Semiparametric statistical inference for functional survival models

Abstract

This thesis focuses on the development of semiparametric inference for the functional Cox proportional hazards model and the functional additive hazards model with right-censored data. We propose a penalized partial likelihood approach and a penalized pseudo-score function approach to the estimation of the model parameters of the functional Cox proportional hazards model and that of the functional additive hazards model, respectively. We establish asymptotic properties which include the consistency, the convergence rate, and the limiting distribution of the proposed estimators. To this end, we investigate the joint Bahadur representation of finite-dimensional and infinite-dimensional estimators in the Sobolev space with proper inner products. One major contribution made to the study of the functional Cox proportional hazards model and the functional additive hazards model is that the asymptotic joint normality of the estimators of the functional coefficient and the scalar coefficient is derived.
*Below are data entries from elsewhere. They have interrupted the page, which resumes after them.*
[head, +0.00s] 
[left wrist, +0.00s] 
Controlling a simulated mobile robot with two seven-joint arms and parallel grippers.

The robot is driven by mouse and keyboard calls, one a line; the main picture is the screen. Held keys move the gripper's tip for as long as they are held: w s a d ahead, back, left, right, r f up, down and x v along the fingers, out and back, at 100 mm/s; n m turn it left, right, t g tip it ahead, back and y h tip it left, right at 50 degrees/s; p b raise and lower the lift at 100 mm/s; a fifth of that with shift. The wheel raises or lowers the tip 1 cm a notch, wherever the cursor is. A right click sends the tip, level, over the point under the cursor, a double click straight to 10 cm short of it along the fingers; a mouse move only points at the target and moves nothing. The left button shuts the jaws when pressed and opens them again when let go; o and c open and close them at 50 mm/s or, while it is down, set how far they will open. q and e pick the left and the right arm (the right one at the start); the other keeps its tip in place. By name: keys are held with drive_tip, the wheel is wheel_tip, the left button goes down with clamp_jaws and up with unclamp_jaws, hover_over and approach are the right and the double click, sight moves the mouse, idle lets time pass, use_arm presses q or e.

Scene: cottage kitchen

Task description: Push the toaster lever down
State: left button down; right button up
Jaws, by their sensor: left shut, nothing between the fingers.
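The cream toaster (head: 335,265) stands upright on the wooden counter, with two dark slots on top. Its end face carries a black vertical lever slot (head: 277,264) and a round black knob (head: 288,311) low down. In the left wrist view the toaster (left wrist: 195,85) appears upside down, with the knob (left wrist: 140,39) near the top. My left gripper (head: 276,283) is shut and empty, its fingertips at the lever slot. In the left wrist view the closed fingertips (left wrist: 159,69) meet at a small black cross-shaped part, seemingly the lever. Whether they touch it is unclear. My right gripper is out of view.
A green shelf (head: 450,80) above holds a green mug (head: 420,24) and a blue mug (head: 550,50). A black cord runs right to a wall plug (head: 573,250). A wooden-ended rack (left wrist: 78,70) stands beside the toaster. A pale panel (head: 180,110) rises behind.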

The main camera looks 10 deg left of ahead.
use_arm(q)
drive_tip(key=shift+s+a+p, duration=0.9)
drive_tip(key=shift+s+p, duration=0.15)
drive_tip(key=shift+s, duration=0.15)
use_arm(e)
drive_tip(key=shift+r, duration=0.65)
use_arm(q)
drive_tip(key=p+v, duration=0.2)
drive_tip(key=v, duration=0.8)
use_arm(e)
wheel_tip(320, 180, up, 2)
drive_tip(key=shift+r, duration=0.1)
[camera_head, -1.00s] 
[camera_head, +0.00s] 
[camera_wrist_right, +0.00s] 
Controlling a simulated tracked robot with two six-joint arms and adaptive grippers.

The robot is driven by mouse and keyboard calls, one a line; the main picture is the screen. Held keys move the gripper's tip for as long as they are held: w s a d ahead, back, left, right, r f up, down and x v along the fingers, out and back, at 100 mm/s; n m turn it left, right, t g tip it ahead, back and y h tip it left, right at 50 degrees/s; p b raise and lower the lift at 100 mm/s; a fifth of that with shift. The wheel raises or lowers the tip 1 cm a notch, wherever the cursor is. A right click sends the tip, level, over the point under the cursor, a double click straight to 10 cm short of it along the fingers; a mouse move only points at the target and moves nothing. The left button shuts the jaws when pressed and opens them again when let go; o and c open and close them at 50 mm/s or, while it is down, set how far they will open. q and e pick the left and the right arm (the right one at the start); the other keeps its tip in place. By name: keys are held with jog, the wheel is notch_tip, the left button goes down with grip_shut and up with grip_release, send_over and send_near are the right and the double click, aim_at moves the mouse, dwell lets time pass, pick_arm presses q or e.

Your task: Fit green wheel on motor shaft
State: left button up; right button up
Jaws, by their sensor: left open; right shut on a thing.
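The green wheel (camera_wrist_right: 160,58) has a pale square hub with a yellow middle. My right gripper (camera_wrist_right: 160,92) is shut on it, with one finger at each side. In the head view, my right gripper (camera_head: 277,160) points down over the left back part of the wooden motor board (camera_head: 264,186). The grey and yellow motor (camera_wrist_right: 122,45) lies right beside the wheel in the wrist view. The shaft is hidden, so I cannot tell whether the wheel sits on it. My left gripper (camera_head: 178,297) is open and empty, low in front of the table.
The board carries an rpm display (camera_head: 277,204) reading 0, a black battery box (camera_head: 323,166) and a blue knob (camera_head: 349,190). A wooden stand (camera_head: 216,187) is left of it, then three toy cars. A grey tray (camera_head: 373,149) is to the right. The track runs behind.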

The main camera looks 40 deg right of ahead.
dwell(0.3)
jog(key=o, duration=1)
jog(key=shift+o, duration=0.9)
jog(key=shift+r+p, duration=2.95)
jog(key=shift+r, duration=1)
Furthermore, the partial likelihood ratio test is developed and is shown to be optimal under the functional Cox proportional hazards model. These two important issues are not addressed in the previous research. Our new results provide more insights and deeper understanding about the effects of functional predictors on the hazard function. The theoretical results are validated by simulation studies, and the applications of the proposed models are illustrated with a real dataset. Some discussions and closing remarks are given.